A: In terms of paragraph 29(4) of the Eighth Schedule and for the purposes of paragraphs 26(1)(a) and 27(3), a person may only adopt or determine the market value as the valuation date value of that asset if—

(a) in the case where the valuation date is 1 October 2001—

(i) that person has valued that asset on or before 30 September 2004;

(ii) the price of that asset has been published by the Commissioner in terms of this paragraph in the Gazette; or

(iii) that person has acquired that asset from that person’s spouse as contemplated in paragraph 67 and the transferor spouse had adopted or determined a market value in terms of this paragraph, and for this purpose the transferee spouse must be treated as having adopted or determined that same market value.  

It was only in terms of paragraph 29(5) and despite subparagraph (4), where a person has valued an asset and—

(a) the market value of that asset exceeds R10 million;

(b) that asset is an intangible asset (excluding financial instruments) and the market value thereof exceeds R1 million; or

(c) that asset is an unlisted share in a company and the market value of all the shares held by that person in that company exceeds R10 million,

that person may only adopt the market value as the valuation date value of that asset if that person has furnished proof of that valuation to the Commissioner in the form as the Commissioner may prescribe, with the first return submitted by that person after the period contemplated in subparagraph (4) or, if it was not submitted with that return, within such period as the Commissioner may allow if proof is submitted that the valuation was performed within the period prescribed.  

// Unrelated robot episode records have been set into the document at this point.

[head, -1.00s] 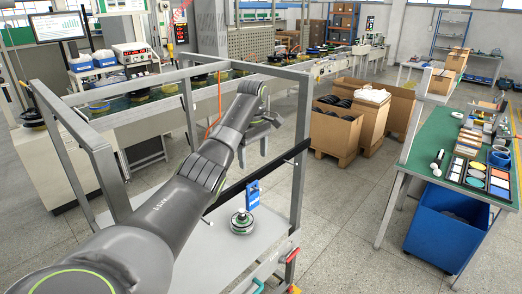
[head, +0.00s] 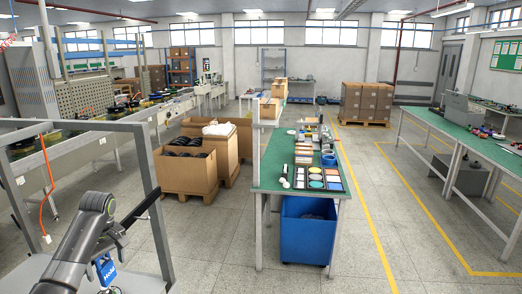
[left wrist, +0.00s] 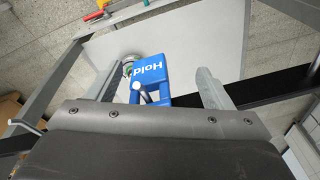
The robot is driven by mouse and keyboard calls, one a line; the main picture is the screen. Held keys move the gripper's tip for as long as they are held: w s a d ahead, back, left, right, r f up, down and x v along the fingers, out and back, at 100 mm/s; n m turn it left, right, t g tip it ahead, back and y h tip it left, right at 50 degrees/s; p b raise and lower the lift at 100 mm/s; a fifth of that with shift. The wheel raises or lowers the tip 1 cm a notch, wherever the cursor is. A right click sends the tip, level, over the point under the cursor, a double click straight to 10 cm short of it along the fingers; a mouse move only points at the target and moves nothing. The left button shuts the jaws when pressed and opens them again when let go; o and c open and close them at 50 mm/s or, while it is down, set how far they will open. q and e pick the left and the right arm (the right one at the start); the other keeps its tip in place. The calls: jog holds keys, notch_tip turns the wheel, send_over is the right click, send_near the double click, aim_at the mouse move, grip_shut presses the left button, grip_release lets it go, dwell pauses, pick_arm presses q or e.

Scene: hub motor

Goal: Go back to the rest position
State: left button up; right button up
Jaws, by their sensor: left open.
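My left gripper (head: 112,238) is at the lower left of the head view, over the grey cart tabletop (head: 140,282). In the left wrist view its two fingers (left wrist: 160,85) are spread apart and open. A round metal part, seemingly the hub motor (left wrist: 129,64), is partly hidden beside the blue piece. My right gripper is out of view.
The cart's grey frame (head: 158,215) stands around my left arm. A green-topped table (head: 268,175) with a blue bin (head: 308,232) under it stands in the middle. Cardboard boxes (head: 185,172) stand between them. The floor right of the table is clear.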

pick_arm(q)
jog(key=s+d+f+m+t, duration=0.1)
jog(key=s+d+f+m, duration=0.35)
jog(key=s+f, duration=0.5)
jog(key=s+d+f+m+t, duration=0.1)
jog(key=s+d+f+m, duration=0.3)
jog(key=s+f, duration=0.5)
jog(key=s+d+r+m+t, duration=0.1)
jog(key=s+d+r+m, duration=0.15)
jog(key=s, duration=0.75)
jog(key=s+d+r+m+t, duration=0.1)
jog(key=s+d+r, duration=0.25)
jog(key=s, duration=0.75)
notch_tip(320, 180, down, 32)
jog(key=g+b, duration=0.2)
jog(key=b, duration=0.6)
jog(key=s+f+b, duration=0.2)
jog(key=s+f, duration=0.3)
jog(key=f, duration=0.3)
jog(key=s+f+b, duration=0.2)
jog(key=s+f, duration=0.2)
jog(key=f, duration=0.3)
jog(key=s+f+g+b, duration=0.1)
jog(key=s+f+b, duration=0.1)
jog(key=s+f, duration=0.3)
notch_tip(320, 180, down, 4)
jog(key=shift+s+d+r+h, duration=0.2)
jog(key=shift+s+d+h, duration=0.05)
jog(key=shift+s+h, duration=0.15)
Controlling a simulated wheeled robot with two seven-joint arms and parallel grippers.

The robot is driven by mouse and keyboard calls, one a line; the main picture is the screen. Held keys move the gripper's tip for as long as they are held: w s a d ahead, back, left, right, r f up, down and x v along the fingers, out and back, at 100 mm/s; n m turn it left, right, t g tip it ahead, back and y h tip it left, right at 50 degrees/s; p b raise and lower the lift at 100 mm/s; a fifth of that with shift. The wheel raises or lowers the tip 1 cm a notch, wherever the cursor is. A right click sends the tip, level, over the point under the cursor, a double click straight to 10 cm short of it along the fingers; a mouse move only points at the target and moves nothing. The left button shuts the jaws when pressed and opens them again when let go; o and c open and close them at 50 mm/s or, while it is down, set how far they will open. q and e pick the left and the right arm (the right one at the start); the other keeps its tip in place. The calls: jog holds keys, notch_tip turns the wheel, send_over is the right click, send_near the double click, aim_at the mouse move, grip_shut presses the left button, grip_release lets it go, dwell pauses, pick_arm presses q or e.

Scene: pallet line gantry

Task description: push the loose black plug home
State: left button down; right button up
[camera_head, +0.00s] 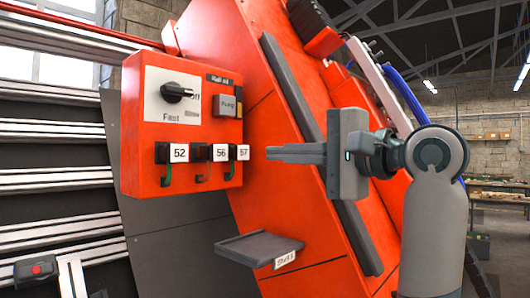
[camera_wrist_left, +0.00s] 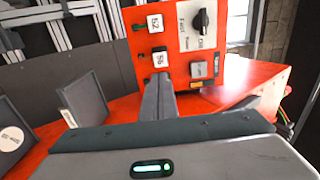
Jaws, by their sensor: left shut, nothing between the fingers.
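An orange control box (camera_head: 180,125) carries a row of black plugs with white number labels: plug 52 (camera_head: 162,153), plug 56 (camera_head: 200,153) and plug 57 (camera_head: 233,153). I cannot tell which one stands out from its socket. My left gripper (camera_head: 269,153) is shut and empty, its fingers pointing at the row, with the tips a short gap to the right of label 57. In the left wrist view the shut fingers (camera_wrist_left: 157,80) reach toward the box (camera_wrist_left: 185,30). Labels 52 and 56 show there; label 57 is not visible, apparently behind the fingers. My right gripper is not in view.
A black rotary knob (camera_head: 177,92) and a grey pump button (camera_head: 227,106) sit above the plugs. A small grey labelled shelf (camera_head: 258,248) juts out below. A sloping orange panel (camera_head: 275,180) with a dark rail stands behind the gripper.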

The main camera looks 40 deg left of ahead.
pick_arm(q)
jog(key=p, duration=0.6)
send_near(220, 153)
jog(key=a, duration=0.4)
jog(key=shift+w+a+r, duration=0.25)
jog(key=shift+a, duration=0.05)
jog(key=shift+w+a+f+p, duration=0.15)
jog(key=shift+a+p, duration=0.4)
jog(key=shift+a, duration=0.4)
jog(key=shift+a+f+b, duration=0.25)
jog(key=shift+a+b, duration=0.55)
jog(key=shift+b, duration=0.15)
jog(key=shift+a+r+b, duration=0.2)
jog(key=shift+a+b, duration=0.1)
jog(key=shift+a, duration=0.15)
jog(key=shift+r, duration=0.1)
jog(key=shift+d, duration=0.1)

There was therefore no requirement that the valuation had to be submitted to SARS before the year of disposal unless the asset was an intangible.  The taxpayer must be able to prove that the valuation was done as required and the required form was completed.  

We need to point out that the 1 October 2001 adopted value can’t create a capital loss – see paragraph 26(3).  

Disclaimer: Nothing in this query and answer should be construed as constituting tax advice or a tax opinion. An expert should be consulted for advice based on the facts and circumstances of each transaction/case. Even though great care has been taken to ensure the accuracy of the answer, SAIT do not accept any responsibility for consequences of decisions taken based on this query and answer. It remains your own responsibility to consult the relevant primary resources when taking a decision.